Steer-by-Wire systems replace mechanical linkages, which provide benefits like weight reduction, design flexibility, and compatibility with autonomous driving. However, they are susceptible to high-frequency disturbances from unintentional driver torque, known as driver impedance, which can degrade steering performance. Existing approaches either rely on direct torque sensors, which are costly and impractical, or lack the temporal resolution to capture rapid, high-frequency driver-induced disturbances. We address this limitation by designing a Kalman filter-based disturbance observer that estimates high-frequency driver torque using only motor state measurements. We model the drivers passive torque as an extended state using a PT1-lag approximation and integrate it into both linear and nonlinear Steer-by-Wire system models. In this paper, we present the design, implementation and simulation of this disturbance observer with an evaluation of different Kalman filter variants. Our findings indicate that the proposed disturbance observer accurately reconstructs driver-induced disturbances with only minimal delay 14ms. We show that a nonlinear extended Kalman Filter outperforms its linear counterpart in handling frictional nonlinearities, improving estimation during transitions from static to dynamic friction. Given the study's methodology, it was unavoidable to rely on simulation-based validation rather than real-world experimentation. Further studies are needed to investigate the robustness of the observers under real-world driving conditions.
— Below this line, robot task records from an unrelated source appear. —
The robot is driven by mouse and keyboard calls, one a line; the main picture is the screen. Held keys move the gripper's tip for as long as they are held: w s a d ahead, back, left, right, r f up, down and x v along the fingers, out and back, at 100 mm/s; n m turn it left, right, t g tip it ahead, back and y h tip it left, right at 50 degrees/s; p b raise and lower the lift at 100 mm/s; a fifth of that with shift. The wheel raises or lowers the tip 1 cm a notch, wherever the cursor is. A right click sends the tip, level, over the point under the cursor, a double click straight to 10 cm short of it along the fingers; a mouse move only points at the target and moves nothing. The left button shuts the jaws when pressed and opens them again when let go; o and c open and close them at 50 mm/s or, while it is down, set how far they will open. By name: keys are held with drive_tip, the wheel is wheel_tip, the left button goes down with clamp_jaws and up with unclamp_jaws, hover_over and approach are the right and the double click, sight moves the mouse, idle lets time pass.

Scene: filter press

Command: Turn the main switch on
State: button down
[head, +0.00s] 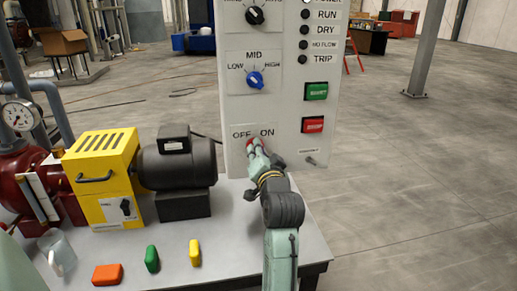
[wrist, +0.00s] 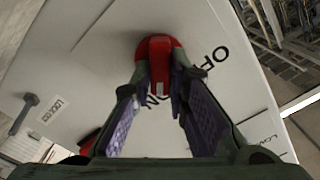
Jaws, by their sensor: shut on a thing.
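The main switch is a red rotary knob (head: 252,143) low on the white control panel (head: 232,108), just under the OFF and ON labels. In the wrist view the red knob (wrist: 160,48) has a raised bar between my fingertips. My gripper (head: 256,150) is in front of the panel, and in the wrist view my gripper (wrist: 163,84) is shut on the knob's bar, with one finger on each side. My fingers hide part of the knob and of the ON label, so I cannot tell which label the knob points to.
Above are a blue MID selector (head: 255,80), a green button (head: 316,91) and a red button (head: 312,125). A small lever (head: 311,161) sticks out at the panel's lower right. A black motor (head: 178,163) and yellow guard (head: 104,170) stand left; small coloured blocks lie in front.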

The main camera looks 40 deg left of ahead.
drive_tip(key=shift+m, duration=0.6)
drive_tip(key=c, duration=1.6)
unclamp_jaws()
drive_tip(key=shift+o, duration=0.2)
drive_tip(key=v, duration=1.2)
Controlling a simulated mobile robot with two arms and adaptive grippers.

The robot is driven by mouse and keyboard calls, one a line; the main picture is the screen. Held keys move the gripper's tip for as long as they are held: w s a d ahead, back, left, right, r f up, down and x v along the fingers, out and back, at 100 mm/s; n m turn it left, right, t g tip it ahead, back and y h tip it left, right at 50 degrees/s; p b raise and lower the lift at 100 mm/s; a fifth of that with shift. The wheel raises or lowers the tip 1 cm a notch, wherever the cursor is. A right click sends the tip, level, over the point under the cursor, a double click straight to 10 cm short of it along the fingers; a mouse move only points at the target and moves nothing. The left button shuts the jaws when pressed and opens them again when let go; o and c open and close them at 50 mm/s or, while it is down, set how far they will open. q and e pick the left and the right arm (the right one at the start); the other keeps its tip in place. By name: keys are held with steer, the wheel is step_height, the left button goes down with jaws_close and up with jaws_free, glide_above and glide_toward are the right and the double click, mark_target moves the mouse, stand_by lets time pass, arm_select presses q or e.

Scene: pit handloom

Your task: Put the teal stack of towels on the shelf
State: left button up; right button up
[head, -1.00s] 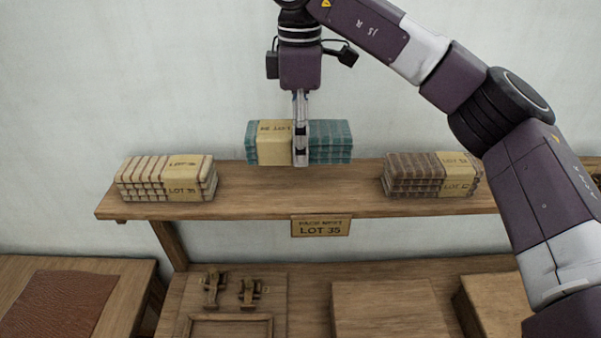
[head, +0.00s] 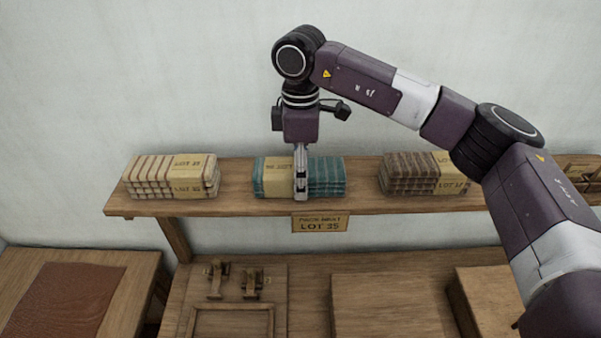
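The teal stack of towels (head: 327,176) has a tan paper band and lies level on the wooden shelf (head: 235,203), or very close above it. It sits between a cream striped stack (head: 150,176) and a brown stack (head: 408,172). My right gripper (head: 301,192) comes down from above, in front of the middle of the teal stack. Its near finger covers part of the towels and band. The far finger is hidden, but the gripper appears shut on the stack. My left gripper is not in view.
A sign reading LOT 35 (head: 320,224) hangs from the shelf's front edge below the teal stack. Bare shelf shows on both sides of the teal stack. A lower table holds a wooden frame (head: 232,308), small wooden fittings (head: 251,284) and boxes (head: 388,305).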

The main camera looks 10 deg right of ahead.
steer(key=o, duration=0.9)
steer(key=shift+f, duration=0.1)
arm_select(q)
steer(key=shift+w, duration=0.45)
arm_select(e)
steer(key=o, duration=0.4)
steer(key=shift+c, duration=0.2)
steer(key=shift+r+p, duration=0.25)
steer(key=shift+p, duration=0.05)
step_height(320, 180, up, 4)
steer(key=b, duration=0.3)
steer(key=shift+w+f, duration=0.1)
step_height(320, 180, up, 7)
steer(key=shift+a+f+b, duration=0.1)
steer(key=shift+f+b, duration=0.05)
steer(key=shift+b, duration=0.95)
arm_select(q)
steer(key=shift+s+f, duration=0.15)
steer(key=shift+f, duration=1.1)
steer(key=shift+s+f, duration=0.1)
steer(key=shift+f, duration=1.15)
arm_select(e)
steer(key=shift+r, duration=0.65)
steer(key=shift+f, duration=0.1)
翻译：线控转向系统取代了机械连杆机构，具有减轻重量、设计灵活以及与自动驾驶兼容等优势。然而，该系统易受来自驾驶员无意识扭矩的高频扰动（称为驾驶员阻抗）影响，这可能导致转向性能下降。现有方法要么依赖直接扭矩传感器（成本高昂且不实用），要么缺乏捕捉快速、高频驾驶员诱发扰动所需的时间分辨率。我们通过设计一种基于卡尔曼滤波的扰动观测器来解决这一局限，该观测器仅利用电机状态测量值即可估计高频驾驶员扭矩。我们采用PT1滞后近似将驾驶员的被动扭矩建模为扩展状态，并将其集成到线性和非线性线控转向系统模型中。本文介绍了该扰动观测器的设计、实现与仿真，并对不同卡尔曼滤波变体进行了评估。研究结果表明，所提出的扰动观测器能以仅14毫秒的极小延迟准确重构驾驶员诱发的扰动。我们证明，在处理摩擦非线性时，非线性扩展卡尔曼滤波器的性能优于线性版本，在从静摩擦到动摩擦的过渡阶段改善了估计精度。鉴于本研究的方法论，不可避免地需依赖基于仿真的验证而非实际实验。未来研究需进一步探究该观测器在真实驾驶条件下的鲁棒性。